- Exercise details -
Copy each line with the word "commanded" in it.

- Available data -
-- BEGIN --

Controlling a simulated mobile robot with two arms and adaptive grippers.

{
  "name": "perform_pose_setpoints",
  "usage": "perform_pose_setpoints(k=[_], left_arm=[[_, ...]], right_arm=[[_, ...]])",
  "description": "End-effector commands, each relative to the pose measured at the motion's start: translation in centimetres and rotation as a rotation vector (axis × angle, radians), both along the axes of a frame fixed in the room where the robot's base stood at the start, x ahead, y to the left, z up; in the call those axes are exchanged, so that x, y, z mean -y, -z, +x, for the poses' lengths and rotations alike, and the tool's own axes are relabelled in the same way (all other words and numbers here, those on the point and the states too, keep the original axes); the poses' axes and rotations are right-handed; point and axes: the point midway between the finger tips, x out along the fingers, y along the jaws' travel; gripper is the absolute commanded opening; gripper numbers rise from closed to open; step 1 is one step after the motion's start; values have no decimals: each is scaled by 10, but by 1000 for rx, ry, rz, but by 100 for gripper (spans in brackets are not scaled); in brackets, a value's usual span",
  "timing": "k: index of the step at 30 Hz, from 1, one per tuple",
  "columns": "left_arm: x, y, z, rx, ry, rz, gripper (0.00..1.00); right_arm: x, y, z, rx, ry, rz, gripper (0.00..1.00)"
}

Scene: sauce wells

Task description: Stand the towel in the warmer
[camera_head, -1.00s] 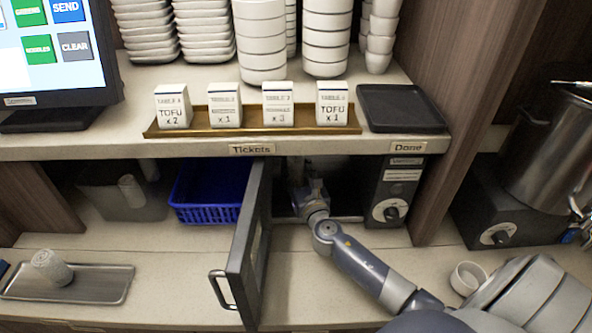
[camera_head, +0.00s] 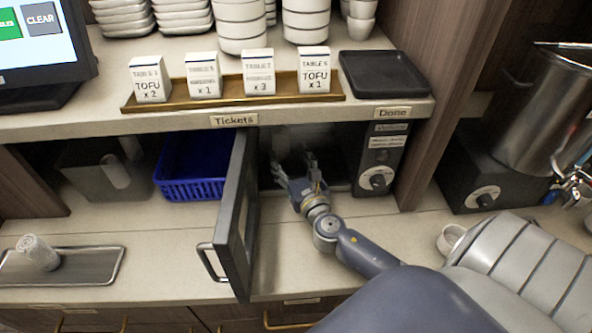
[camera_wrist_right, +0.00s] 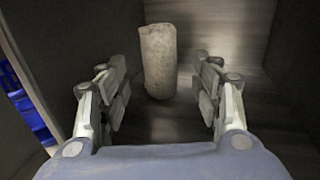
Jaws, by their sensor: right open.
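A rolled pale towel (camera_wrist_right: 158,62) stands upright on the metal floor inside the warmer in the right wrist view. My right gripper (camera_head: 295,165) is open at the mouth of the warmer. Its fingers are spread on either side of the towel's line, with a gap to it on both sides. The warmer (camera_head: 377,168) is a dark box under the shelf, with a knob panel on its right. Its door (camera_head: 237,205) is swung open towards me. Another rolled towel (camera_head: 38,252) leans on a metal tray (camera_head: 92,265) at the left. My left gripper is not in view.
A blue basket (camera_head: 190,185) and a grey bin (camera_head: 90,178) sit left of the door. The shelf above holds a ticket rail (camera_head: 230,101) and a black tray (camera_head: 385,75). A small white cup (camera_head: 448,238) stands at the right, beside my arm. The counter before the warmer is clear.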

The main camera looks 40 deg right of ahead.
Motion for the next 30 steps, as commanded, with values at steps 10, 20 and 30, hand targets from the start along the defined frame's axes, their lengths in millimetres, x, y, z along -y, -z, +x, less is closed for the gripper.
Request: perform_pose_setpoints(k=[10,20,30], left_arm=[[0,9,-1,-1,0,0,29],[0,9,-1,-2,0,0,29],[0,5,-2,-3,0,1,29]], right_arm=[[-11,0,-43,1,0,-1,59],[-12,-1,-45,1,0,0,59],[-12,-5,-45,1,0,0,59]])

-- END --

- Written solution -
  "description": "End-effector commands, each relative to the pose measured at the motion's start: translation in centimetres and rotation as a rotation vector (axis × angle, radians), both along the axes of a frame fixed in the room where the robot's base stood at the start, x ahead, y to the left, z up; in the call those axes are exchanged, so that x, y, z mean -y, -z, +x, for the poses' lengths and rotations alike, and the tool's own axes are relabelled in the same way (all other words and numbers here, those on the point and the states too, keep the original axes); the poses' axes and rotations are right-handed; point and axes: the point midway between the finger tips, x out along the fingers, y along the jaws' travel; gripper is the absolute commanded opening; gripper numbers rise from closed to open; step 1 is one step after the motion's start; values have no decimals: each is scaled by 10, but by 1000 for rx, ry, rz, but by 100 for gripper (spans in brackets are not scaled); in brackets, a value's usual span",
Motion for the next 30 steps, as commanded, with values at steps 10, 20 and 30, hand targets from the start along the defined frame's axes, their lengths in millimetres, x, y, z along -y, -z, +x, less is closed for the gripper.

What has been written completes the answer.